→ Data provided

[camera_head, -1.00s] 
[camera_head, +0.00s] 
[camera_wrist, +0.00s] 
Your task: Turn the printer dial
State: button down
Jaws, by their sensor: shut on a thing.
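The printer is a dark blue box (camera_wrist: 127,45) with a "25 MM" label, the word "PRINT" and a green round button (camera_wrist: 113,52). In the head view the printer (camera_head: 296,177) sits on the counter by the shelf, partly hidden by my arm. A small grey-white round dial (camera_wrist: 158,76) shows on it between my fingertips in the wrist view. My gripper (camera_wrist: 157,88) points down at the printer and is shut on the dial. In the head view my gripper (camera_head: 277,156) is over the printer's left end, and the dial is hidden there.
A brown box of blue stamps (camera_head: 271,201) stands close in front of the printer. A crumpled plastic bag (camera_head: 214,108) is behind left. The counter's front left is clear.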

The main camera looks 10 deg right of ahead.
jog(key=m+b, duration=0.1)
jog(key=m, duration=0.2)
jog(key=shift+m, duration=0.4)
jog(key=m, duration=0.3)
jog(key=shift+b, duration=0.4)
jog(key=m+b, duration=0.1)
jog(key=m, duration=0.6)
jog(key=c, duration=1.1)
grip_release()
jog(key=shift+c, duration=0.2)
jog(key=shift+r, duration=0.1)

→ What is being asked
Output exactly the lines between the one containing "Your task: Turn the printer dial" and the final line above, both inclusive.

→ Output of the exercise
Your task: Turn the printer dial
State: button down
Jaws, by their sensor: shut on a thing.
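The printer is a dark blue box (camera_wrist: 127,45) with a "25 MM" label, the word "PRINT" and a green round button (camera_wrist: 113,52). In the head view the printer (camera_head: 296,177) sits on the counter by the shelf, partly hidden by my arm. A small grey-white round dial (camera_wrist: 158,76) shows on it between my fingertips in the wrist view. My gripper (camera_wrist: 157,88) points down at the printer and is shut on the dial. In the head view my gripper (camera_head: 277,156) is over the printer's left end, and the dial is hidden there.
A brown box of blue stamps (camera_head: 271,201) stands close in front of the printer. A crumpled plastic bag (camera_head: 214,108) is behind left. The counter's front left is clear.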

The main camera looks 10 deg right of ahead.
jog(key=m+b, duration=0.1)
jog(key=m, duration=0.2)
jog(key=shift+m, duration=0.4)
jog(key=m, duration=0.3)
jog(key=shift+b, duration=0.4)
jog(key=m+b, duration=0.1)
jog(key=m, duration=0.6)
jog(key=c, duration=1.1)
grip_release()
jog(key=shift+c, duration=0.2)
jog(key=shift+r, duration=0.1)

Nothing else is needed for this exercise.